**Written problem**
Quote the data below in full, please, without altering anything.

**Data provided**
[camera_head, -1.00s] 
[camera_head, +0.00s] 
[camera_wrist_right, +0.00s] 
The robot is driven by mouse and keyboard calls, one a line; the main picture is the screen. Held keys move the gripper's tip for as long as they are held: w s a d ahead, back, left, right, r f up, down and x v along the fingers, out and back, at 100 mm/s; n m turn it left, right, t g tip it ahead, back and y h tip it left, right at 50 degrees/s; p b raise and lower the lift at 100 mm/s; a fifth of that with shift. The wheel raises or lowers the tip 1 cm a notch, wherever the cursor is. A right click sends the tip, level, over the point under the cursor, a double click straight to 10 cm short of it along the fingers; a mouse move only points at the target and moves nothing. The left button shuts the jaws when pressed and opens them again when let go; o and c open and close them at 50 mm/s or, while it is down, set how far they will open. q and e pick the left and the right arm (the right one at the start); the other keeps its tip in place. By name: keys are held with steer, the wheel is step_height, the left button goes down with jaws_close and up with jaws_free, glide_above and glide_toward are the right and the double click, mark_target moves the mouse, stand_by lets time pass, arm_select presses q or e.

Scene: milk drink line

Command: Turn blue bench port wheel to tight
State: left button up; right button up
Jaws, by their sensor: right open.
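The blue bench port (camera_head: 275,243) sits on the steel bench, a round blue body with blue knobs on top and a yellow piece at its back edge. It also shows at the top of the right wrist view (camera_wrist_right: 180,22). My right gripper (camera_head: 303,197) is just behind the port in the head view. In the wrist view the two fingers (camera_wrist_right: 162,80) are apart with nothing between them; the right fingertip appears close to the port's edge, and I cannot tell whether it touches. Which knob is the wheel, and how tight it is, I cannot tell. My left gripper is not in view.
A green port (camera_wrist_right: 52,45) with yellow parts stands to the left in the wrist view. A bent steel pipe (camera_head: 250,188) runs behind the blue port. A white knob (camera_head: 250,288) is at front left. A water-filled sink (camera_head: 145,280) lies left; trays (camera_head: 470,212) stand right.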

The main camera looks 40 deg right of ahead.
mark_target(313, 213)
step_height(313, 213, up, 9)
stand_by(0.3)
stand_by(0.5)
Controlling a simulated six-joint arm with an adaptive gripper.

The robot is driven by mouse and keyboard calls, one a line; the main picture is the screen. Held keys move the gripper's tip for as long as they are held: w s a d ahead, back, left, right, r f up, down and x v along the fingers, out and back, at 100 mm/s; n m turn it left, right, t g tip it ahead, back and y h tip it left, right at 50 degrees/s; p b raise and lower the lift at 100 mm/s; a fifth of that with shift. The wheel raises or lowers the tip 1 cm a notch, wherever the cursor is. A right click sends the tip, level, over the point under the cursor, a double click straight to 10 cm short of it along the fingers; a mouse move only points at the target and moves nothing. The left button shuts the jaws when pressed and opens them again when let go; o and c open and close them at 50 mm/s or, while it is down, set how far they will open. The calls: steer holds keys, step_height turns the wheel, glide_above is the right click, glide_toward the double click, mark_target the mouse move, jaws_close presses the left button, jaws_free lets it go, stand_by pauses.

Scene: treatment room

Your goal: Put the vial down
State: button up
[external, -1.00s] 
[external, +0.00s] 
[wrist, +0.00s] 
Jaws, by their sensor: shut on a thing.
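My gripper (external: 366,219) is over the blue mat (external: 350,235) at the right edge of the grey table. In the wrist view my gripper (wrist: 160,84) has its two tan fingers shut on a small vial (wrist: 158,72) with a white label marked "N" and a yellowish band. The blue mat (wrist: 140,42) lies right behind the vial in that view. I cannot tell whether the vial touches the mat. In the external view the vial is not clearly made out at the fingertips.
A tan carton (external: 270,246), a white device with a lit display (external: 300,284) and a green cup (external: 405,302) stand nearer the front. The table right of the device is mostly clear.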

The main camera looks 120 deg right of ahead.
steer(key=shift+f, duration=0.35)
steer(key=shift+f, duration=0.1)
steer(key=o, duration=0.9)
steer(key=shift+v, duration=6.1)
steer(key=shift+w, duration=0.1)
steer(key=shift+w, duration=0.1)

**Written answer**
[camera_head, -1.00s] 
[camera_head, +0.00s] 
[camera_wrist_right, +0.00s] 
The robot is driven by mouse and keyboard calls, one a line; the main picture is the screen. Held keys move the gripper's tip for as long as they are held: w s a d ahead, back, left, right, r f up, down and x v along the fingers, out and back, at 100 mm/s; n m turn it left, right, t g tip it ahead, back and y h tip it left, right at 50 degrees/s; p b raise and lower the lift at 100 mm/s; a fifth of that with shift. The wheel raises or lowers the tip 1 cm a notch, wherever the cursor is. A right click sends the tip, level, over the point under the cursor, a double click straight to 10 cm short of it along the fingers; a mouse move only points at the target and moves nothing. The left button shuts the jaws when pressed and opens them again when let go; o and c open and close them at 50 mm/s or, while it is down, set how far they will open. q and e pick the left and the right arm (the right one at the start); the other keeps its tip in place. By name: keys are held with steer, the wheel is step_height, the left button goes down with jaws_close and up with jaws_free, glide_above and glide_toward are the right and the double click, mark_target moves the mouse, stand_by lets time pass, arm_select presses q or e.

Scene: milk drink line

Command: Turn blue bench port wheel to tight
State: left button up; right button up
Jaws, by their sensor: right open.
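The blue bench port (camera_head: 275,243) sits on the steel bench, a round blue body with blue knobs on top and a yellow piece at its back edge. It also shows at the top of the right wrist view (camera_wrist_right: 180,22). My right gripper (camera_head: 303,197) is just behind the port in the head view. In the wrist view the two fingers (camera_wrist_right: 162,80) are apart with nothing between them; the right fingertip appears close to the port's edge, and I cannot tell whether it touches. Which knob is the wheel, and how tight it is, I cannot tell. My left gripper is not in view.
A green port (camera_wrist_right: 52,45) with yellow parts stands to the left in the wrist view. A bent steel pipe (camera_head: 250,188) runs behind the blue port. A white knob (camera_head: 250,288) is at front left. A water-filled sink (camera_head: 145,280) lies left; trays (camera_head: 470,212) stand right.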

The main camera looks 40 deg right of ahead.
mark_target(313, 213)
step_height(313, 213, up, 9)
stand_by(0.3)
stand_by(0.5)
Controlling a simulated six-joint arm with an adaptive gripper.

The robot is driven by mouse and keyboard calls, one a line; the main picture is the screen. Held keys move the gripper's tip for as long as they are held: w s a d ahead, back, left, right, r f up, down and x v along the fingers, out and back, at 100 mm/s; n m turn it left, right, t g tip it ahead, back and y h tip it left, right at 50 degrees/s; p b raise and lower the lift at 100 mm/s; a fifth of that with shift. The wheel raises or lowers the tip 1 cm a notch, wherever the cursor is. A right click sends the tip, level, over the point under the cursor, a double click straight to 10 cm short of it along the fingers; a mouse move only points at the target and moves nothing. The left button shuts the jaws when pressed and opens them again when let go; o and c open and close them at 50 mm/s or, while it is down, set how far they will open. The calls: steer holds keys, step_height turns the wheel, glide_above is the right click, glide_toward the double click, mark_target the mouse move, jaws_close presses the left button, jaws_free lets it go, stand_by pauses.

Scene: treatment room

Your goal: Put the vial down
State: button up
[external, -1.00s] 
[external, +0.00s] 
[wrist, +0.00s] 
Jaws, by their sensor: shut on a thing.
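My gripper (external: 366,219) is over the blue mat (external: 350,235) at the right edge of the grey table. In the wrist view my gripper (wrist: 160,84) has its two tan fingers shut on a small vial (wrist: 158,72) with a white label marked "N" and a yellowish band. The blue mat (wrist: 140,42) lies right behind the vial in that view. I cannot tell whether the vial touches the mat. In the external view the vial is not clearly made out at the fingertips.
A tan carton (external: 270,246), a white device with a lit display (external: 300,284) and a green cup (external: 405,302) stand nearer the front. The table right of the device is mostly clear.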

The main camera looks 120 deg right of ahead.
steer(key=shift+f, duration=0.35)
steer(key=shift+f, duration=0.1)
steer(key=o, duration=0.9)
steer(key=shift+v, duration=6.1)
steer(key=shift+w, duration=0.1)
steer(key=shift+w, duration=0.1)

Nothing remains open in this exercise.